Si à chaque fois que je prends ma voiture, je lis les statistiques de morts sur la route, je vais rester chez moi. Tout comme au restaurant lorsqu’on me sert un plat, je ne fais pas appel à un goûteur pour vérifier qu’il ne contient pas de cyanure. Cela serait, à juste titre, qualifié de paranoïa. Il y a donc un risque permanent acceptable qui fait partie de notre quotidien et qui dépasse notre intervention.
Je m’intéresse plutôt à la peur déclenchée par un événement qui met notre intégrité (physique ou morale) en cause. Cet événement peut se situer dans un futur plus ou moins proche, et son issue est évidemment incertaine.

Quand la peur survient.

Quand la peur survient, le danger qu’elle signale nous demande une adaptation, nous rentrons donc dans un état de stress plus ou moins grand. Si le stress est raisonnable, notre façon de réagir passera par notre raison et sera assez adaptée au danger. Si le stress est fort, là c’est notre instinct de survie qui prendra le dessus et nous répondrons avec une des trois réponses réflexes codées dans notre ADN, à savoir l’attaque, la fuite ou la prostration.
Il a été observé que les animaux avaient toujours la même réaction en cas de fort stress. Par exemple, si le lapin se tétanise, le sanglier attaque et la biche fuit. Il en est de même pour l’être humain, à ceci près que chacun d’entre nous avons une de ces 3 attitudes ancrées en nous. Il est à noter que cette attitude n’est pas contrôlée. Ce qui explique les différentes attitudes de chaque personne sous un fort stress. Les réactions de passagers du train, témoins d’attaques terroristes, en sont une bonne illustration. Certains ne pouvaient bouger, d’autres ont quitté le wagon, et d’autres se sont interposés.
Si vous voulez savoir quelle serait la vôtre, posez-vous cette agréable question : “ En cas d’événement grave où vous perdriez tout sauf la vie, préféreriez-vous devenir fou (la prostration)? Vous suicider (fuite) ? Ou commettre un meurtre (l’attaque) ?”

Whaou, c’est morbide tout ça ! Oui, car la peur débouche souvent sur la peur de mourir. Si vous prenez une peur bénigne, et que vous creusez, au bout, vous aurez la peur de mourir. Peur de perdre votre emploi, et alors ? plus de revenus, et alors ? plus solvable ?… Plus de maison… Plus de nourriture… La mort. C’est terriblement stressant et ça consomme de l’énergie, ça envoie de l’adrénaline dans les veines, et pour certains, une bonne façon de se rassurer, c’est de manger !

Alors, que faire ?

Si avec la colère et la tristesse, la gestion était assez simple, la peur est plus délicate, car elle ne rationalise pas.
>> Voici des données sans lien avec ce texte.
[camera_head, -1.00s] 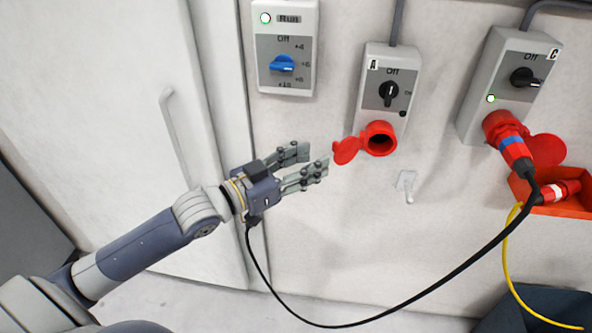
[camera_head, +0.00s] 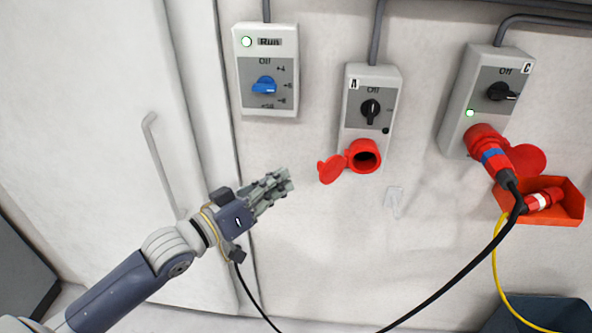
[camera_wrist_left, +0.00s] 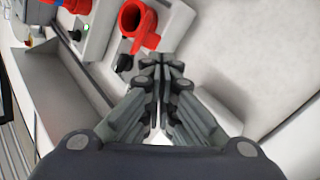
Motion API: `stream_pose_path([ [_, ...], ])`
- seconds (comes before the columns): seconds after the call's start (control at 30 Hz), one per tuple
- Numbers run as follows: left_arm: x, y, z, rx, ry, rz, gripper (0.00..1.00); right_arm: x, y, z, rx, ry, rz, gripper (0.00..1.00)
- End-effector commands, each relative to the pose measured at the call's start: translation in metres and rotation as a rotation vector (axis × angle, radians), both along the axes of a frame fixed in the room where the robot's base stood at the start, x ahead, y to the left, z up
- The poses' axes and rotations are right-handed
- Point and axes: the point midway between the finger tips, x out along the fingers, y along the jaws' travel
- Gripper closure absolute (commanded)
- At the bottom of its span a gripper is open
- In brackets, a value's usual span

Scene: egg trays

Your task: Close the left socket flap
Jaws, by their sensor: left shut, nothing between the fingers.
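The left socket is a red round socket (camera_head: 364,156) on the grey box marked A (camera_head: 369,87). Its red flap (camera_head: 331,168) hangs open to the socket's left, leaving the dark opening uncovered. In the wrist view the socket (camera_wrist_left: 130,18) and flap (camera_wrist_left: 148,32) show beyond my fingertips. My left gripper (camera_head: 288,181) is shut and empty, left of and slightly below the flap, with a gap between. Its fingers meet in the left wrist view (camera_wrist_left: 162,62). My right gripper is in neither view.
A box with a blue knob (camera_head: 266,69) hangs above my left gripper. Box C (camera_head: 487,98) has a plug (camera_head: 494,158) in its socket, with a black cable sweeping below. A red bin (camera_head: 566,203) holds another plug. A white hook (camera_head: 393,197) is below socket A.

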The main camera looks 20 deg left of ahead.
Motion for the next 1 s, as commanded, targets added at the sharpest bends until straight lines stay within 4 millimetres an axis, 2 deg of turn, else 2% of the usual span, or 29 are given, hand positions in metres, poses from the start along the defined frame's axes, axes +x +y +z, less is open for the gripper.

Quand le danger est objectif, le fait de se mettre hors de danger suffit sur le moment, mais souvent le stress engendré nous projette dans une répétition probable dans le futur. Le risque existe, mais il est projeté dans l’avenir. Suivant l’intensité du stress provoqué, le travail thérapeutique comportemental donne de bons résultats.

Amplifier sa peur pour rester acteur.

Il y a aussi une alternative à cette émotion, la ressentir quand le danger n’est que dans la supposition et puisqu’il n’y a rien à faire, laisser l’émotion nous traverser, s’amplifier.
Prenons un exemple : je me souviens d’un manège de montagnes russes très spectaculaire, ou le train monte, monte, monte et se met à descendre à une vitesse vertigineuse. Dès les premières minutes, la vitesse m’a pétrifié. Objectivement, je ne pouvais pas sortir de la voiture, j’ai laissé passer les premiers moments de frayeur, puis j’ai amplifié cette peur. Je me suis mis à crier “plus vite, allez plus vite ça se traîne”. Non seulement la peur a vite disparu, mais en plus, je me suis mis à rire. J’étais passé d’un rôle où je subissais à un rôle où j’agissais.
Bien sûr, ceci n’est pas toujours applicable, mais souvenez-vous que notre cerveau ne peut pas gérer énormément d’informations à la fois, et encore une fois, nous avons le choix d’attirer notre attention sur ce que nous décidons.

Car si la peur n’empêche pas de mourir, bien souvent, elle empêche de vivre.